> Rows
§ §

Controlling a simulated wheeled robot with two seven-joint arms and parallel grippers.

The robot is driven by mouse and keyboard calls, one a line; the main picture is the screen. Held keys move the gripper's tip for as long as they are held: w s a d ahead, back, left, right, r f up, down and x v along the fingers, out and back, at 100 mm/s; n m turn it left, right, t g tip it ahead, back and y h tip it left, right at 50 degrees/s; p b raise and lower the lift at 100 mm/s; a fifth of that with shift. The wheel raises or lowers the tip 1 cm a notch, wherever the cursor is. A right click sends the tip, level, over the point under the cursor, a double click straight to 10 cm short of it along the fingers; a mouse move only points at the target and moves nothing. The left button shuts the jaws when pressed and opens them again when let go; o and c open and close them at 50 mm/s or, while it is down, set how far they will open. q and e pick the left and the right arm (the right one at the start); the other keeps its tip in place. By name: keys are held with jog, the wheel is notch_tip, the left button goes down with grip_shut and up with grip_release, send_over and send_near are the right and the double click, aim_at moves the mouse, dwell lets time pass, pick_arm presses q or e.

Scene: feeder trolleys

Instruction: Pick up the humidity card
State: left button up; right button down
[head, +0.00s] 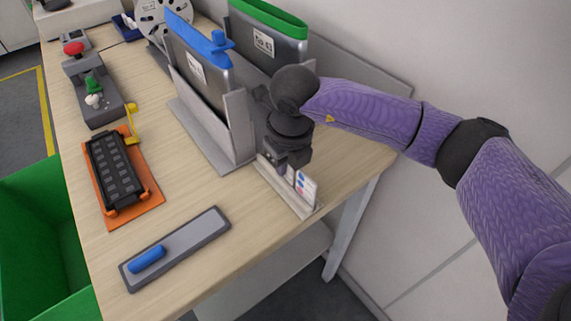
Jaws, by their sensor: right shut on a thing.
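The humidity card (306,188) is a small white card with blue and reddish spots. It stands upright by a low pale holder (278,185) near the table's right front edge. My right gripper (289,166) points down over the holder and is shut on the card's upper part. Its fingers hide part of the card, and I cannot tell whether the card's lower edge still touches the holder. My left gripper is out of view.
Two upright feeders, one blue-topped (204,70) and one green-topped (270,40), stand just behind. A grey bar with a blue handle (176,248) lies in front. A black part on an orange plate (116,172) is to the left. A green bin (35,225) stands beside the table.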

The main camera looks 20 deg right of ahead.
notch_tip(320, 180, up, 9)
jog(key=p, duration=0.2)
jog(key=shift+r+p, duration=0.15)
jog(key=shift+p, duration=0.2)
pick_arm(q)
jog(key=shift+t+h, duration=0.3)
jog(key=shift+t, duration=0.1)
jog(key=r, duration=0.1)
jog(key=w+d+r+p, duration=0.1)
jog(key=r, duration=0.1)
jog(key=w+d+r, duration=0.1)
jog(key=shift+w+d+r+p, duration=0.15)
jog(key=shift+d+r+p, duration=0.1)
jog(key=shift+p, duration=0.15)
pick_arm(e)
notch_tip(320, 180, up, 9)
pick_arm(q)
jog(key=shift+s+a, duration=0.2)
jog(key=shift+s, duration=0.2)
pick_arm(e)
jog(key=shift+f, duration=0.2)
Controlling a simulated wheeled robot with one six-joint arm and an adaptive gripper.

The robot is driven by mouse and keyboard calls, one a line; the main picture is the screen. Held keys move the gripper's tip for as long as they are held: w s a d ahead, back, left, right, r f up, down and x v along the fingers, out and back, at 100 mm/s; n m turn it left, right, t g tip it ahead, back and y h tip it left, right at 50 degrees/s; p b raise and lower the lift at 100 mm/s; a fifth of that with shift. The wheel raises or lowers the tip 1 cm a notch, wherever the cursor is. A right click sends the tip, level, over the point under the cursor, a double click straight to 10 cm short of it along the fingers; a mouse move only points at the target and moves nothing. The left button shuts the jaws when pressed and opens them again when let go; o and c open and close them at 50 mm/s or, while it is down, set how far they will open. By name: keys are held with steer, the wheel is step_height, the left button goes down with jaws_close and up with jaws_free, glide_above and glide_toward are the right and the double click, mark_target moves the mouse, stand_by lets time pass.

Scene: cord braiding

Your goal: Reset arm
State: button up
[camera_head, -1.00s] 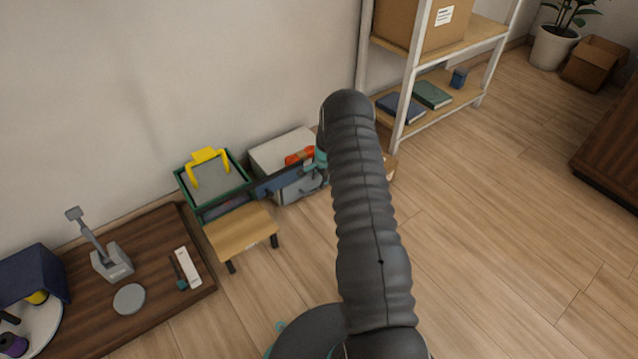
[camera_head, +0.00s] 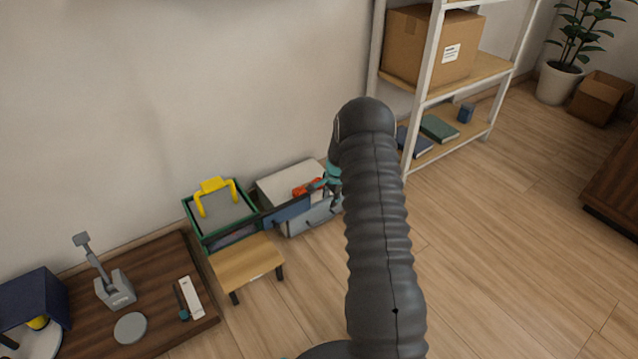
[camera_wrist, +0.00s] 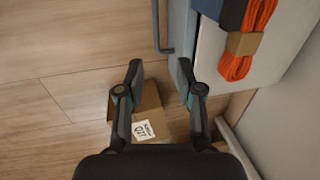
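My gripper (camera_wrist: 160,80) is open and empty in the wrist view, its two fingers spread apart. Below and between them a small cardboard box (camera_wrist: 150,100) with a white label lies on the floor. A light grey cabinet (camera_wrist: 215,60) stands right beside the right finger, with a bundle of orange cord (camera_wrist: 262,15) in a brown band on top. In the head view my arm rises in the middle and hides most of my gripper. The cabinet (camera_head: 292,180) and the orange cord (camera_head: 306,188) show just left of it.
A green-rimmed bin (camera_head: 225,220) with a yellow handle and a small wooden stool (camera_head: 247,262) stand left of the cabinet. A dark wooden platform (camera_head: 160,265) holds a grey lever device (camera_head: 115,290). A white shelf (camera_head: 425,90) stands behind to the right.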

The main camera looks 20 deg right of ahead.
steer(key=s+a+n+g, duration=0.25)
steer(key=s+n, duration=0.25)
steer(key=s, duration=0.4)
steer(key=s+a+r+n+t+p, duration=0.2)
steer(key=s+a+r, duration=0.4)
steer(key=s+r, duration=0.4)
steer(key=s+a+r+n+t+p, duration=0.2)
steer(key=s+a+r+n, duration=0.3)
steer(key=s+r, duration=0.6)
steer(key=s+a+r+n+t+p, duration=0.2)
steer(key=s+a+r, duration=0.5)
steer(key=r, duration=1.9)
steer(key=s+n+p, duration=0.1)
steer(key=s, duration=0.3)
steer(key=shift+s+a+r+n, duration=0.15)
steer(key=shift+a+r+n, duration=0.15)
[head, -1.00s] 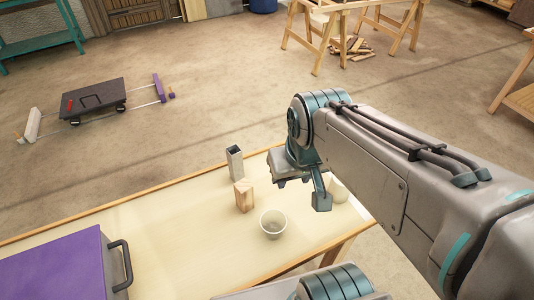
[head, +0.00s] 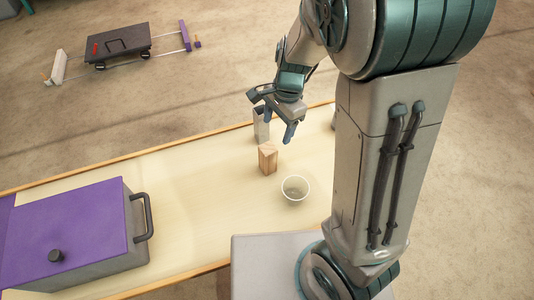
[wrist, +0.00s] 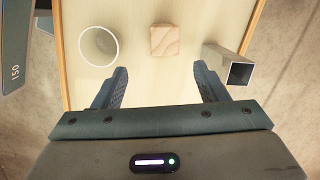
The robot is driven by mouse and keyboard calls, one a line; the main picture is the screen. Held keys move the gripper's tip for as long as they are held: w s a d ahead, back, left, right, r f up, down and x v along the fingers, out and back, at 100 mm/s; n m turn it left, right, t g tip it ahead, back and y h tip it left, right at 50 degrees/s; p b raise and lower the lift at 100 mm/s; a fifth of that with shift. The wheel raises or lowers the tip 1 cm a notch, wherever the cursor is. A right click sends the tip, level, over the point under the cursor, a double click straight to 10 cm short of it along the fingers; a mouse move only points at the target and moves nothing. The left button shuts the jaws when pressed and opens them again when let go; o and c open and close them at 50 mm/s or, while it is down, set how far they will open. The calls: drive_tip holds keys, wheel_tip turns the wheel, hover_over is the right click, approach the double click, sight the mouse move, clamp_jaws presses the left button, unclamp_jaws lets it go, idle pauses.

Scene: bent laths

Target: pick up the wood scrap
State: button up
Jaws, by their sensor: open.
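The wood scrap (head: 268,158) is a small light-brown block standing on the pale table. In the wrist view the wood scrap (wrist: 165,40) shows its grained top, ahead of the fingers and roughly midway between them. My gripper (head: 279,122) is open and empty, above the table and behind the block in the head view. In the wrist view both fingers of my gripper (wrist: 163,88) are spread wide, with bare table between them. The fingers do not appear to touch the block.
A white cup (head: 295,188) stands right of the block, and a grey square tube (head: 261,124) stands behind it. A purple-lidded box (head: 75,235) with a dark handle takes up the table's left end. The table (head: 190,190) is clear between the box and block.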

§ §

> Given problem
Your answer should be a single number: the count of lines holding the word "wheeled".

> Correct output
2